Just as Florida’s sheriffs’ history parallels the ups and downs of Florida’s history and social climate, there is also much for the sheriffs to be proud of when they gather for on Amelia Island Feb. 4-7 for their annual Winter Conference. For one thing, Florida’s crime rate is the lowest in 46 years. For another, consider some of the following milestones culled from a much longer list on the FSA website:
- 1955 – FSA created the Florida Sheriffs’ Bureau, forerunner to what is known today as the Florida Department of Law Enforcement.
- 1957 – FSA founded the Florida Sheriffs Youth Ranches, whose mission is to prevent delinquency and develop strong, lawful, resilient and productive citizens who will make a positive contribution to our communities for years to come.
- 1963 – FSA founded the Florida Law Enforcement Academy, the first statewide training center for city, county and state law-enforcement officers.
- 1998 – FSA helped to create the Florida Corrections Accreditation Commission and has been a leader in developing “minimum standards” for law enforcement and corrections in the state and nation.
- 2002 – FSA dedicated the Florida Sheriffs Law Enforcement Memorial on the grounds of the FSA headquarters in Tallahassee.

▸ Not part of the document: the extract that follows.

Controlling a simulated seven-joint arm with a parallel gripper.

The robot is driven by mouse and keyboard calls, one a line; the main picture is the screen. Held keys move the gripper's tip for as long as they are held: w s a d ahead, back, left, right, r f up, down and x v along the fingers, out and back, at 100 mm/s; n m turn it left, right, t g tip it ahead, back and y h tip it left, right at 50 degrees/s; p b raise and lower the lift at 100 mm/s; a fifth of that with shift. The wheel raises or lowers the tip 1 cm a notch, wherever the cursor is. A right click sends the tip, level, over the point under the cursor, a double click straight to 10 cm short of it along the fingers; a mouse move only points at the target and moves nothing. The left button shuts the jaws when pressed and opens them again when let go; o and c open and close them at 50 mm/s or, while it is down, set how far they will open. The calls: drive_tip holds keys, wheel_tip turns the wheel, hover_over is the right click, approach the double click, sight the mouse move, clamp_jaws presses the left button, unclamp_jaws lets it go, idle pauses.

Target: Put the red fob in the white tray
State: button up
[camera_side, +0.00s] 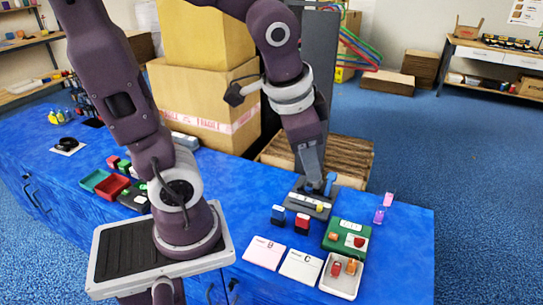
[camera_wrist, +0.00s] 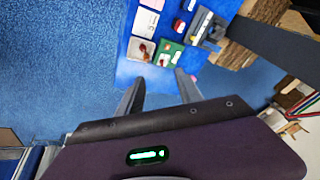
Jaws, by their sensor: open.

The names of every Florida deputy killed in the line of duty are inscribed on the large granite wall at the center of the memorial. Each spring, a service is held at the memorial to honor those who lost their lives the previous year.
- 2017 – A bronze K-9 sculpture was added to the FSA Memorial to honor and memorialize all the brave K-9s killed in the line of duty. Over the years, many K-9s have been killed or injured in the line of duty, and this stunning sculpture pays tribute to them in the same inspiring fashion that the rest of the memorial honors their human counterparts.
Inscribed on the granite wall of the aforementioned memorial for fallen officers there are now 365 names. It’s a reminder that even though much has changed since the FSA was founded in 1893, the sheriffs, deputies, and other individuals serving in law enforcement still face risks every day.